**EXERCISE BRIEF:** Exactly as written, retype the listing below, omitting the pictures.

**GIVEN DATA:**
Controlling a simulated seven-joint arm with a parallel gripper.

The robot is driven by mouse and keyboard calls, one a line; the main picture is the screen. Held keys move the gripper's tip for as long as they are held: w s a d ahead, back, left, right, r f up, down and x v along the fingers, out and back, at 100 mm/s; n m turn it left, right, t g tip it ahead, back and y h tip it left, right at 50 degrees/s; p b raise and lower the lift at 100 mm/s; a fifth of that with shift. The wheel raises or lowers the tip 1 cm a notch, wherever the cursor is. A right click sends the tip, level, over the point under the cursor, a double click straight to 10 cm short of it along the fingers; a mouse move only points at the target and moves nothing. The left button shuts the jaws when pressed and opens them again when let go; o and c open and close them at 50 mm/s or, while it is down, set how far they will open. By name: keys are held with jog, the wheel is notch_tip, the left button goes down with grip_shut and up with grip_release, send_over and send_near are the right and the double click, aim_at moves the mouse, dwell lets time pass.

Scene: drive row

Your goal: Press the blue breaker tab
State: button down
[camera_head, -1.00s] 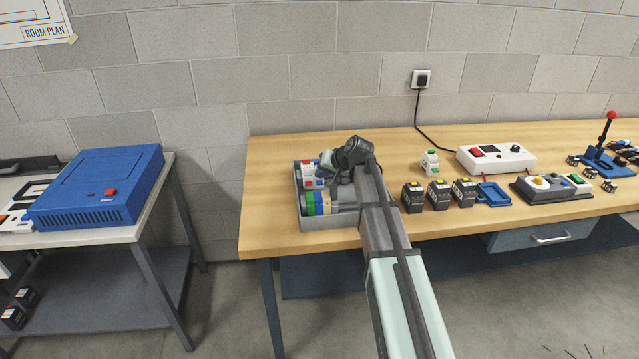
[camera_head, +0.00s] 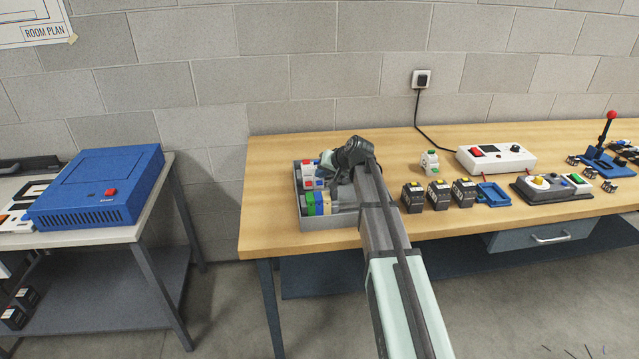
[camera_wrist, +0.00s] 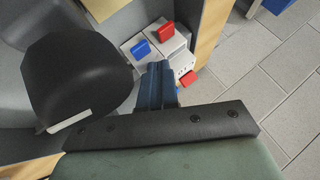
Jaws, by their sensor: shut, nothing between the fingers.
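White breaker blocks stand in the grey tray (camera_head: 328,223) at the left end of the workbench. In the wrist view, the blue breaker tab (camera_wrist: 141,49) stands up from a white block, left of and below a red tab (camera_wrist: 165,32). A second red tab (camera_wrist: 189,78) shows to the right of my fingers. My gripper (camera_wrist: 157,66) is shut and empty, with its tips close to the blue tab, just below and right of it in the picture. I cannot tell whether they touch. In the head view my wrist partly covers the tray.
Green, blue and cream blocks (camera_head: 318,204) sit at the tray's front. A small white block with green (camera_head: 430,162) and several black modules (camera_head: 438,194) stand to the right. A blue box (camera_head: 95,185) is on the left table.

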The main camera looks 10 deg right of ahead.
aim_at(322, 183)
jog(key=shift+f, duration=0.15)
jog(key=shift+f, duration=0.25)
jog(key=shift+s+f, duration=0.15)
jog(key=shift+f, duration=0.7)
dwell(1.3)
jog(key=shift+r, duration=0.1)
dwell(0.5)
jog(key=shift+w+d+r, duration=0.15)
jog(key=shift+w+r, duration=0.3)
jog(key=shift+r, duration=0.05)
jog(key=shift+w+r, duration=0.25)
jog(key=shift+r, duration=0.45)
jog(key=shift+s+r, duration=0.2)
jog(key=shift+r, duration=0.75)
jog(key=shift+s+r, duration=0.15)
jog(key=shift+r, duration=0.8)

**SOLVED EXERCISE:**
Controlling a simulated seven-joint arm with a parallel gripper.

The robot is driven by mouse and keyboard calls, one a line; the main picture is the screen. Held keys move the gripper's tip for as long as they are held: w s a d ahead, back, left, right, r f up, down and x v along the fingers, out and back, at 100 mm/s; n m turn it left, right, t g tip it ahead, back and y h tip it left, right at 50 degrees/s; p b raise and lower the lift at 100 mm/s; a fifth of that with shift. The wheel raises or lowers the tip 1 cm a notch, wherever the cursor is. A right click sends the tip, level, over the point under the cursor, a double click straight to 10 cm short of it along the fingers; a mouse move only points at the target and moves nothing. The left button shuts the jaws when pressed and opens them again when let go; o and c open and close them at 50 mm/s or, while it is down, set how far they will open. By name: keys are held with jog, the wheel is notch_tip, the left button goes down with grip_shut and up with grip_release, send_over and send_near are the right and the double click, aim_at moves the mouse, dwell lets time pass.

Scene: drive row

Your goal: Press the blue breaker tab
State: button down
[camera_head, -1.00s] 
[camera_head, +0.00s] 
[camera_wrist, +0.00s] 
Jaws, by their sensor: shut, nothing between the fingers.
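White breaker blocks stand in the grey tray (camera_head: 328,223) at the left end of the workbench. In the wrist view, the blue breaker tab (camera_wrist: 141,49) stands up from a white block, left of and below a red tab (camera_wrist: 165,32). A second red tab (camera_wrist: 189,78) shows to the right of my fingers. My gripper (camera_wrist: 157,66) is shut and empty, with its tips close to the blue tab, just below and right of it in the picture. I cannot tell whether they touch. In the head view my wrist partly covers the tray.
Green, blue and cream blocks (camera_head: 318,204) sit at the tray's front. A small white block with green (camera_head: 430,162) and several black modules (camera_head: 438,194) stand to the right. A blue box (camera_head: 95,185) is on the left table.

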The main camera looks 10 deg right of ahead.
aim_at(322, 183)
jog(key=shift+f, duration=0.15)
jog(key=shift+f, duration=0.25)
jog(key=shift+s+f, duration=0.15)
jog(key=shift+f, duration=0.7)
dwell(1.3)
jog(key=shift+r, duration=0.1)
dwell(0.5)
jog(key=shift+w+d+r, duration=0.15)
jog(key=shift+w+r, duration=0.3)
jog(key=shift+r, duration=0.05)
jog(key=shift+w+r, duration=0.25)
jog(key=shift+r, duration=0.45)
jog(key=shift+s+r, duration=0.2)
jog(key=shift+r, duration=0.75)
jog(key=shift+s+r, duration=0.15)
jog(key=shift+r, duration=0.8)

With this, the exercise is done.